◆ **DIRECTIVE**
Word for word, restate the lines from the start of the data below through the line containing "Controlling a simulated".

___

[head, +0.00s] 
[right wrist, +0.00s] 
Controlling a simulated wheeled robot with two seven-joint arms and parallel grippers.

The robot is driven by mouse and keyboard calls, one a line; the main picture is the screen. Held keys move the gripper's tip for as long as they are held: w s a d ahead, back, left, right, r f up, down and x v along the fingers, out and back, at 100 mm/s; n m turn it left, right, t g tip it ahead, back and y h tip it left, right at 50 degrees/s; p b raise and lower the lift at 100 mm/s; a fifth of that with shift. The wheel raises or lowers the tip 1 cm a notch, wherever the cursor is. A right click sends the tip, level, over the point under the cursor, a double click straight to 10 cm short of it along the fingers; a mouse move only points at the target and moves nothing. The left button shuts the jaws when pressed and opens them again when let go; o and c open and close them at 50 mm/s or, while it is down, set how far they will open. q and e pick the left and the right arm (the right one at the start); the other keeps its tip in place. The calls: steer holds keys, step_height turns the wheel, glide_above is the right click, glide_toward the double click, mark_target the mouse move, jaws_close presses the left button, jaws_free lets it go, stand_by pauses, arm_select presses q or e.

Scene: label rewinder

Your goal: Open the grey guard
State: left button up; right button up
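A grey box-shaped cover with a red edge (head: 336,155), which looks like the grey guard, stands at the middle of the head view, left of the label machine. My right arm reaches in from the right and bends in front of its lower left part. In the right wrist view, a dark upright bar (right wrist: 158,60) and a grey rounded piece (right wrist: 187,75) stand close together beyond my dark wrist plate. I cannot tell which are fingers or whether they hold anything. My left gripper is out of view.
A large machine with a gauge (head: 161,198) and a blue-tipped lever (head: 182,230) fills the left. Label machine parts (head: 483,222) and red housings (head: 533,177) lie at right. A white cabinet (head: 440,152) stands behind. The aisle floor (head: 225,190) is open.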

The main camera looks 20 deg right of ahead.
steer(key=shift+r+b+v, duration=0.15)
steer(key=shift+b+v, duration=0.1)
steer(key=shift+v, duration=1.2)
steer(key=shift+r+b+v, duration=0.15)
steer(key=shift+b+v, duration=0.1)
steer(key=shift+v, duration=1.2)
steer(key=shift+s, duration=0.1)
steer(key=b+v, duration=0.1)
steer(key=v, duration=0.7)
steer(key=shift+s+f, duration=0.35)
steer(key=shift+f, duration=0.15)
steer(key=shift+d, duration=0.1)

___

◆ **REPLY**
[head, +0.00s] 
[right wrist, +0.00s] 
Controlling a simulated wheeled robot with two seven-joint arms and parallel grippers.

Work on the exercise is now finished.